Since its inception, analogue photography has undergone several periods of technological modification, and at a certain point it became an “alternative” way of capturing reality (or its altered states) against the backdrop of the growing popularity of digital photography. In the 21st century, film photography experienced a new rise, becoming extremely popular among followers of countercultural movements. Nevertheless, throughout all these periods, analogue photography has retained its power to enchant. It is practiced, studied, pursued professionally, and chosen as the primary medium in artistic work. The essence of analogue photography lies in its depth, the uniqueness of each frame, and the complex relationships between the environment, the author, and the final work.
Nina Maria Allmoslechner and Ksenia Verbeštšuk work with analogue photography, using it as a way of archiving different, sometimes liminal states of reality.

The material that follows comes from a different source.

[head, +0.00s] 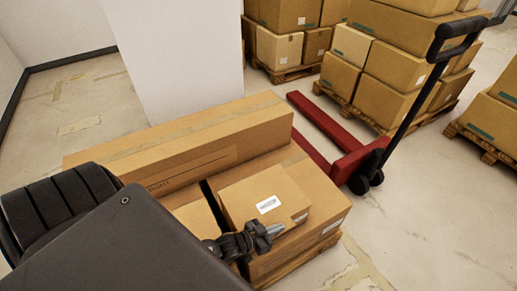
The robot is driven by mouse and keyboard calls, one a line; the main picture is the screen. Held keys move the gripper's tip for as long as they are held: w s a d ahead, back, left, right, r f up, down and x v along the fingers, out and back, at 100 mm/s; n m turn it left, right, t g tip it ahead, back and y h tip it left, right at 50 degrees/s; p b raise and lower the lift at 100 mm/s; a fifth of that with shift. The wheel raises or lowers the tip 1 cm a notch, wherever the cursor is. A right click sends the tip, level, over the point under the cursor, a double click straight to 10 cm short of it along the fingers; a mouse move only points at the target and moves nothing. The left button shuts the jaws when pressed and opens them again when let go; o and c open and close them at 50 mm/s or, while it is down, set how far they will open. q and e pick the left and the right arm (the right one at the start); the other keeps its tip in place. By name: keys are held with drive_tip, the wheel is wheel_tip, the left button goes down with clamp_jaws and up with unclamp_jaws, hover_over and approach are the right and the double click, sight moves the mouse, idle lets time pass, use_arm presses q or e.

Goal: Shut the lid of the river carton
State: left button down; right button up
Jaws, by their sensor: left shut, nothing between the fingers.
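Several brown cartons sit together on a low pallet in front of me. A long taped carton (200,133) lies at the back, with small print on its side that I cannot read. A smaller carton (262,191) with a white label looks closed and rests on a larger carton (318,186). I cannot tell which one is the river carton, and no raised lid is clear. My right gripper is out of view.
A red pallet jack (345,160) with a black handle (410,100) stands behind the cartons to the right. Stacked cartons (395,68) on pallets fill the back right. A white pillar (175,60) rises behind. Floor (430,215) is clear at right.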

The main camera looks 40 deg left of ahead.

For them, this manual photography is a process of creating a personal album of memory, within which their own dreamlands unfold.

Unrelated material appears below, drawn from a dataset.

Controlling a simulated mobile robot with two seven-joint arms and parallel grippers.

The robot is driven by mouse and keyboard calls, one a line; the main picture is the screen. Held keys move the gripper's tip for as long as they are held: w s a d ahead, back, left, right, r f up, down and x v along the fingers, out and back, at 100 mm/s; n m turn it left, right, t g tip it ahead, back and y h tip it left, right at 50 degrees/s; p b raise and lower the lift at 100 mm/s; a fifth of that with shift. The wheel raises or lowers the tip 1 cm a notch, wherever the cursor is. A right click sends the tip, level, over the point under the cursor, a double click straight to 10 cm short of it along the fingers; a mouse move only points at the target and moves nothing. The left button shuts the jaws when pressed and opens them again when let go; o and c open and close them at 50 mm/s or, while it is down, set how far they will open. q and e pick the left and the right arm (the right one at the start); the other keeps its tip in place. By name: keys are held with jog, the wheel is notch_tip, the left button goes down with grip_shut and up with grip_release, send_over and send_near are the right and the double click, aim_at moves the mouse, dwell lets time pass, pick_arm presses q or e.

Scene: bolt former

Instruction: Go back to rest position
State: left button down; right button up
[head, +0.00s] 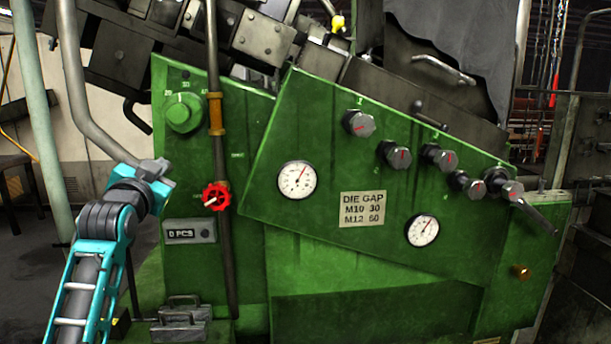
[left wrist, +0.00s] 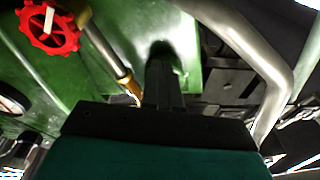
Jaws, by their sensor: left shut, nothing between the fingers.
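My left arm comes in from the lower left in the head view. Its gripper (head: 160,167) is up in front of the left part of the green machine (head: 262,245), below the green dial knob (head: 184,112) and left of the red valve wheel (head: 216,196). In the left wrist view the fingers (left wrist: 160,72) are together, with nothing held between them. The red valve wheel also shows there at the upper left (left wrist: 48,27), apart from the fingers. My right gripper is in neither view.
A grey bent pipe (head: 88,110) runs close to the left gripper. A counter box (head: 190,232) reading "0 PCS" sits below right of it. Grey metal blocks (head: 180,325) stand at the machine's foot. Gauges, knobs and a lever (head: 535,215) sit farther right.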

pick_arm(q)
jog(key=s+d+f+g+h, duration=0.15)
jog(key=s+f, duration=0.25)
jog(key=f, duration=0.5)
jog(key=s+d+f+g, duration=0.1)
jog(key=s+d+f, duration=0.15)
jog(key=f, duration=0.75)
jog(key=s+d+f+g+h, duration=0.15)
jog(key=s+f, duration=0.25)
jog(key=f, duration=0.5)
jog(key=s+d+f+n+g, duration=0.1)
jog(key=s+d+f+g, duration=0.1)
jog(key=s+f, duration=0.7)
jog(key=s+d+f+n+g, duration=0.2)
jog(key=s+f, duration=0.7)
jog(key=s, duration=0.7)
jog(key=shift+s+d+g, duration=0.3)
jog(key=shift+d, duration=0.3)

Both artists, exhibiting together for the first time, enter into a dialogue about the interpretation of perceiving and understanding reality through the act of analogue photography—not so much from an aesthetic perspective as through the prism of mental states and emotions.
Nina Maria presents a series of tomograms of her brain alongside photographs of nature and self-portraits in the forest. She is interested in the relationship between human nature and the surrounding environment through the form of the brain, both visually and conceptually. Here, the brain is an ambivalent form: on the one hand an organ, on the other a portal between the “self” and the “surrounding.” The question is how one transforms into the other, where the boundary between these worlds lies, and whether it exists at all. After all, it is the brain that ultimately creates our personal reality, which is then recorded again on film. Nina Maria also reflects on the experience of derealization, raising the question of how a person perceives their place in “reality” and what happens when this perception is disrupted.

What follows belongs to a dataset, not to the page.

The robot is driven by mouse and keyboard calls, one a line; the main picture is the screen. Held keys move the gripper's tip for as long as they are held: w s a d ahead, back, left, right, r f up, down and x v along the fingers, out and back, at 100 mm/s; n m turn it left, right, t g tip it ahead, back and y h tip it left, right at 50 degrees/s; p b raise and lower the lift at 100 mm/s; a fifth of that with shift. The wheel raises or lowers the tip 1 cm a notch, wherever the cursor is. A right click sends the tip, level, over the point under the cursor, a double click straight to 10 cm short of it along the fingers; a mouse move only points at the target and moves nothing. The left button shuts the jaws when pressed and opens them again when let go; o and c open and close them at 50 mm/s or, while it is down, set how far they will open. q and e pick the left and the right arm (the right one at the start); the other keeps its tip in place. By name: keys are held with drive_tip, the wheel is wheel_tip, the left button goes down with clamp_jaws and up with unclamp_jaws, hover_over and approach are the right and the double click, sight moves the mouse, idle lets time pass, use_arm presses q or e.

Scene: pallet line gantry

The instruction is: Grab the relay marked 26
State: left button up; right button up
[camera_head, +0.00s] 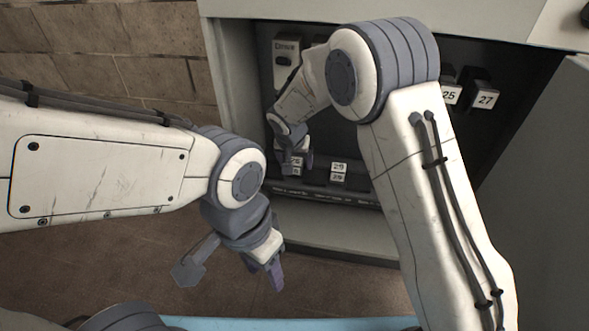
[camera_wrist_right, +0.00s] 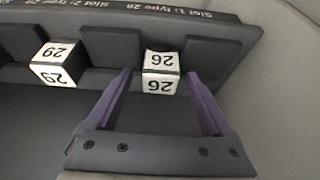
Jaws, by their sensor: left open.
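In the head view, this relay (camera_head: 296,162) is partly covered by my right gripper (camera_head: 300,158). The purple fingers of my right gripper (camera_wrist_right: 160,76) stand open on either side of the relay, with a visible gap on each side. My left gripper (camera_head: 274,274) is open and empty, low in front of the cabinet.
A relay marked 29 (camera_wrist_right: 56,63) sits in the neighbouring slot; it also shows in the head view (camera_head: 338,172). Relays marked 25 (camera_head: 450,95) and 27 (camera_head: 486,99) are at the cabinet's upper right. A white drive unit (camera_head: 286,58) is at upper left. The cabinet (camera_head: 232,100) has side walls.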

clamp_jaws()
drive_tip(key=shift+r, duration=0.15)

Ksenia interprets the creation of her reality through the very act of photography. The choice of composition, framing, subject matter, and the attempt to convey the play of light and shadow does not emerge from nowhere—it is a complex process that also takes place in our minds. By photographing people, animals, and landscapes, she archives her memory, creating a kind of album of places and events. In a sense, their analogue photographs are themselves tomographic self-portraits that exist inseparably from the surrounding environment they construct—sometimes almost surreal in nature.
An important theme for both artists is also their work with text. Ksenia keeps a personal diary and often accompanies her works with excerpts from it. This year, Nina Maria published the book When White Blankets. In the exhibition, they “meet” not only through photographs but also through text—large handwritten sentences on the wall.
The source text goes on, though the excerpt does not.